The first is about my first job at about his age plowing cotton for Mr. George Kline in his field out the Hill Road just west of Voss Lake.  The second is a recollection of the recurrent thrill of all Bluff children at the sound of the whistle of the Mary Woods No. 2

About Your Age 

When I was about your age, a sixth or seventh grader, I was offered my first real paying job.  Something more than the familiar string of unpaid chores assigned to all boys that age who lived on farms in rural Arkansas in the late 1940s.

It was a relatively simple job working on a small cotton farm owned by Mr. George Kline, one of our neighbors in Crockett’s Bluff, a small community at the bend of the White River where I was born and grew up. 

The downside of this job was that I was required to be at his house shortly after sunrise in the morning, not to return until the sun was setting in the evening, a long day.  But the upside was that I was paid what was to me a hefty sum of $2.50 per day.

Since the field where we worked was almost two miles from his house, we rode the horses back and forth each day we would be using in our labors.

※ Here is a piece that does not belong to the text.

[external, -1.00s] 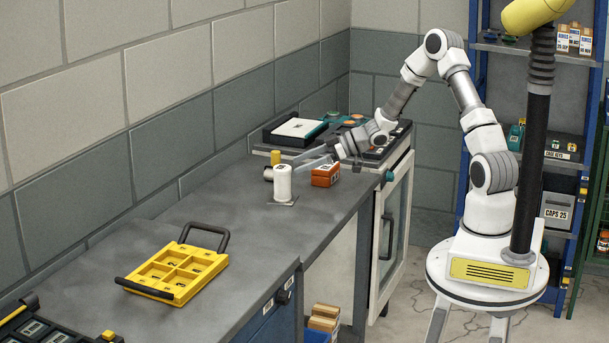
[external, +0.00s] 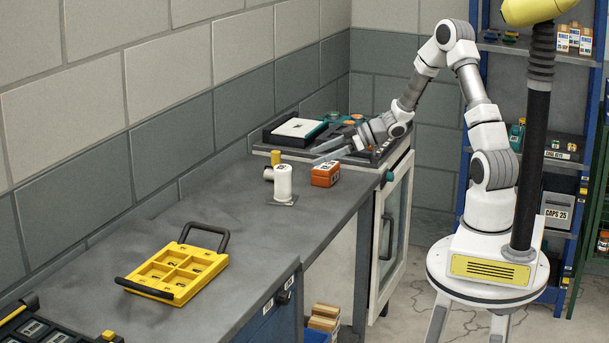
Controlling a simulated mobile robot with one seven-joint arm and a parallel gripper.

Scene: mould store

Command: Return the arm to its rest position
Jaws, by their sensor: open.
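My gripper (external: 328,154) is at the end of my white and grey arm, above the far part of the bench. Its fingers point left and look apart, with nothing seen between them. An orange block-like box (external: 325,174) with a label sits on the bench just below and in front of it. A white cylinder (external: 283,183) stands on a small grey plate to the left of the box. The arm is bent, with its elbow high and the forearm sloping down to the left.
A yellow tray with compartments (external: 208,258) lies on the grey bench (external: 230,205). A yellow-topped item (external: 276,157) stands behind the white cylinder. A black tray with a white panel (external: 296,129) lies farther back. A shelf rack (external: 560,50) stands behind my arm.

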 I was required simply to stabilize a plow, pulled by a great buckskin horse appropriately named “Buck,” up and down between the rows of cotton plants uprooting any grass or weeds that might be there.  Mr. Kline came along behind me down these rows with another smaller and more precise plow – pulled by his favorite horse “Lightning” -- that loosened the soil and “cultivated” the plants in their early stages of growth. 

Buck was an enormous so-called “draft” horse, bred for hard and heavy work, and his strength appeared to me to be unlimited.  So, any thought that I, at less than a hundred pounds, was supposed to control his starting, turning, and stopping movements with the reins I leaned into from time to time tied behind my back, was a joke.  Consequently, Buck stopped and turned whenever he pleased, much to my enormous frustration.  

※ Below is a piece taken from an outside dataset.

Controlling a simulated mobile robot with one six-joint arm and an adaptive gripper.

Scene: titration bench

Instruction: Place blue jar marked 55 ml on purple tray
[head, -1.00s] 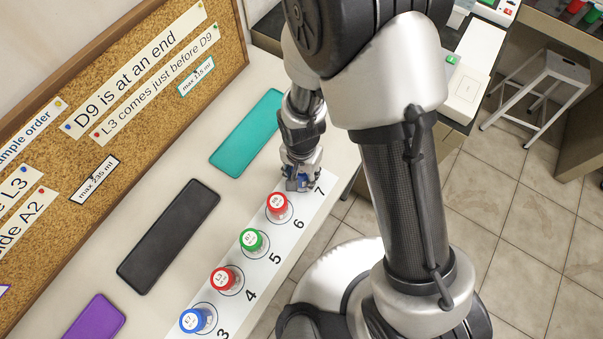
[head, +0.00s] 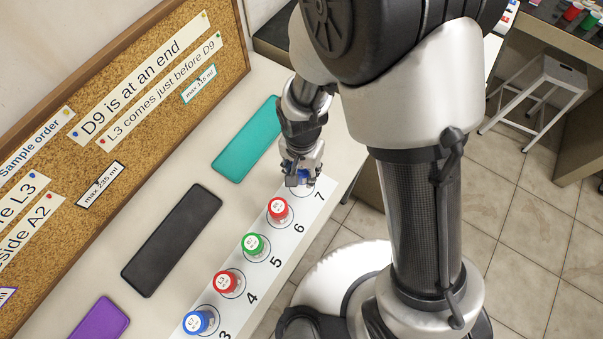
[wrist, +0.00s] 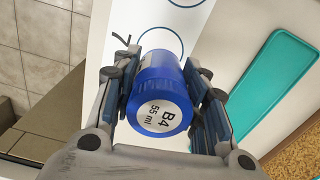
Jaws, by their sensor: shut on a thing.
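The blue jar (wrist: 160,75) has a white lid label reading "B4 55 ml" in the wrist view. My gripper (wrist: 165,95) is shut on it, with one finger pad at each side. In the head view my gripper (head: 298,178) is over the far end of the numbered strip, by position 7, and the jar is mostly hidden there. The purple tray (head: 99,318) lies at the lower left of the head view, partly cut off by the frame edge. Its visible part is bare.
The white numbered strip (head: 300,232) holds a red jar (head: 278,209), a green jar (head: 254,244), another red jar (head: 228,281) and a blue jar (head: 198,321). A black tray (head: 172,240) and a teal tray (head: 246,140) lie empty before the corkboard (head: 170,60).

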Consequently, since I never gave up trying to control him, from time to time over those sweltering summer days I suffered the modest shame and embarrassment of being gently chastised by Mr. Kline about the quality of the language I addressed to poor old Buck. 

It was a long summer and the work was hard and long and generally hot.  But it was work of the sort one got paid for, and I spent the first twelve dollars I earned on a used red bike with characteristic balloon tires at the Western Auto Store in DeWitt, the county seat of Arkansas County Arkansas. 

 As I rode it for miles over the graveled roads leading in and out of Crockett’s Bluff I felt –what with a paying job – a new sense of what I would now call liberation.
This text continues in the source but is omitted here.